No mesmo livro, ele atribui a queda da França a visões anticapitalistas. Por causa das campanhas na década de 1930 contra o "lucro da guerra", os franceses (e, em menor medida, os britânicos) se recusaram a confiar no mercado para lhes fornecer as armas de que precisavam para resistir à investida alemã.
Foi com base nesse raciocínio que o governo [de Leon Blum] estatizou a indústria bélica francesa. Quando a guerra estourou e tornou-se imperativo colocar a capacidade de produção da indústria francesa a serviço do esforço de rearmamento, as autoridades francesas ainda consideravam que seria mais importante impedir a existência de lucros decorrentes da guerra do que ganhar a guerra (p. 97).
Agora vamos ao enigma. Em uma passagem incluída na segunda e posteriores edições de Ação Humana, Mises apoia o alistamento militar. Ele diz:
Quem quiser permanecer livre deve combater até a morte aqueles que pretendem privá-lo de sua liberdade. Uma vez que tentativas individuais isoladas estão fadadas ao fracasso, a única forma viável de defesa é encarregar o governo de organizá-la. A tarefa essencial do governo é defender o sistema social, não apenas contra os malfeitores internos, mas também contra os inimigos externos. Aquele que, nos dias de hoje, se opõe ao armamento e ao serviço militar está sendo cúmplice, talvez até mesmo sem percebê-lo, dos que visam à escravização geral (Ação Humana, 2010, p. 341-342).
Como isso é possível? Como pode Mises, um liberal clássico rigoroso que argumentava contra o alistamento militar, ter mudado de ideia? A resposta é simples. Ele não apoiou o alistamento militar como política geral e não mudou de ideia.
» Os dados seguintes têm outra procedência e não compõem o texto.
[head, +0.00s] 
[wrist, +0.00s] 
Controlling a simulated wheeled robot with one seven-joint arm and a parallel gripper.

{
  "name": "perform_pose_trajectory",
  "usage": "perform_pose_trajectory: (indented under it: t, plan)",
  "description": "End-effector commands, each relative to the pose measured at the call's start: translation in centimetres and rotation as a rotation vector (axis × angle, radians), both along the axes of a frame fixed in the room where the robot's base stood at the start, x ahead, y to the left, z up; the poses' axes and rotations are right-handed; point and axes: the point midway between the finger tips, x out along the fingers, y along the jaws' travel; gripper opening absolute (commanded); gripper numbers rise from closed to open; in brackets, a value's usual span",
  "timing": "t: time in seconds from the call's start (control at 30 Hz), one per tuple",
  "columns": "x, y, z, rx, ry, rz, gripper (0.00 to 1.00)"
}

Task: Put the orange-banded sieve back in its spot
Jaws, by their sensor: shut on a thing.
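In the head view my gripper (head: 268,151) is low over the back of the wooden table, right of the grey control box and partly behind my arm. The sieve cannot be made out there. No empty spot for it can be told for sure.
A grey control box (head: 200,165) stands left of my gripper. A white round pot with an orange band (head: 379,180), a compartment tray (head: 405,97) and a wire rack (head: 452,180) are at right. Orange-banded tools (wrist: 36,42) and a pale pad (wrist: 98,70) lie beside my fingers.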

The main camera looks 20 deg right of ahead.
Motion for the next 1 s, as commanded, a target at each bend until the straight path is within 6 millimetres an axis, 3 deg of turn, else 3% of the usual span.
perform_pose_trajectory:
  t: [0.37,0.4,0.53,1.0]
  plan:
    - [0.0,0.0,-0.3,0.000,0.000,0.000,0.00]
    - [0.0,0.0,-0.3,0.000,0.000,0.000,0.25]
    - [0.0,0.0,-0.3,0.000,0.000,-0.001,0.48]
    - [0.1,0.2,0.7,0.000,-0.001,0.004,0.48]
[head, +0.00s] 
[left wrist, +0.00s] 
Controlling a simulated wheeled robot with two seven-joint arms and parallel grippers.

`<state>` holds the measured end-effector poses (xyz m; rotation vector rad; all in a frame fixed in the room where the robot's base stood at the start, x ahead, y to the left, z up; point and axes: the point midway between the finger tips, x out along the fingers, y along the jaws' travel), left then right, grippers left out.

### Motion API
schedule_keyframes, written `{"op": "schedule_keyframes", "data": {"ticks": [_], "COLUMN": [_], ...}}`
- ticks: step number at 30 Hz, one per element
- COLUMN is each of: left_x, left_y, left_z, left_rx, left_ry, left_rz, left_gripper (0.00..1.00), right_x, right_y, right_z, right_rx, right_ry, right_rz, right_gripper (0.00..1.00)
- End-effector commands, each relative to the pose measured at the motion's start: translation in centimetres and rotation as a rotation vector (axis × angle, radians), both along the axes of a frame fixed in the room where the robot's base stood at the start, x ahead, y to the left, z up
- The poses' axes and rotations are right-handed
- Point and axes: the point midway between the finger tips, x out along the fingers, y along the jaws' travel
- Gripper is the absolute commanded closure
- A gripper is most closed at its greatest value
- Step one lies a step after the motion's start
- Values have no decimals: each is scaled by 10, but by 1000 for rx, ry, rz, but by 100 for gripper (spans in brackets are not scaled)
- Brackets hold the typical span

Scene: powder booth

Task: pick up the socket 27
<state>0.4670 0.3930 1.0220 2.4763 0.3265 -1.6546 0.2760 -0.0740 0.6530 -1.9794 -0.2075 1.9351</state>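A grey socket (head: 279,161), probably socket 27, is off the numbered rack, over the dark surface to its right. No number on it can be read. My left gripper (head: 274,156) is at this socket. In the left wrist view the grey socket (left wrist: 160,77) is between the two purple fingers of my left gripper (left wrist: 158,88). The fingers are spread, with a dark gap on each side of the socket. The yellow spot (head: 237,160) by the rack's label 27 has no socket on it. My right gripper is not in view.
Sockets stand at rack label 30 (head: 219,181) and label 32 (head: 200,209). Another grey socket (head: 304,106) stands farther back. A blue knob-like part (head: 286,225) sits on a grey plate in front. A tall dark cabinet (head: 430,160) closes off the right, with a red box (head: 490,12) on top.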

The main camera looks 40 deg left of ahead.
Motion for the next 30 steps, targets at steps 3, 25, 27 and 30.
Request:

Ele acha que o alistamento militar geralmente é errado, mas há um caso em que é permitido. Ele mencionou essa exceção em Socialismo, publicado em 1922, e dá um argumento para isso:
Nada se ganha quando o mestre da moral constrói uma ética absoluta sem referência à natureza do homem e de sua vida. As declamações dos filósofos não podem alterar o fato de que a vida se esforça para viver a si mesma, que o ser vivo busca prazer e evita a dor. Todos os escrúpulos contra o reconhecimento desta como lei fundamental das ações humanas caem por terra logo que se reconhece o princípio fundamental da cooperação social. O fato de cada um viver e desejar viver principalmente para si não perturba a vida social, mas a promove, pois a realização superior da vida do indivíduo só é possível na e através da sociedade. Este é o verdadeiro significado da doutrina de que o egoísmo é a lei básica da sociedade. A maior exigência que a sociedade faz do indivíduo é o sacrifício de sua vida. Embora todas as outras restrições de sua ação que o indivíduo tem que aceitar da sociedade possam ser consideradas, em última instância, em seu próprio interesse, isso, diz a ética anti-eudemonista, não pode ser explicado por nenhum método que suavize a oposição entre interesses individuais e gerais. A morte do herói pode ser útil para a comunidade, mas isso não é um grande consolo para ele. Somente uma ética baseada no dever poderia ajudar a superar essa dificuldade.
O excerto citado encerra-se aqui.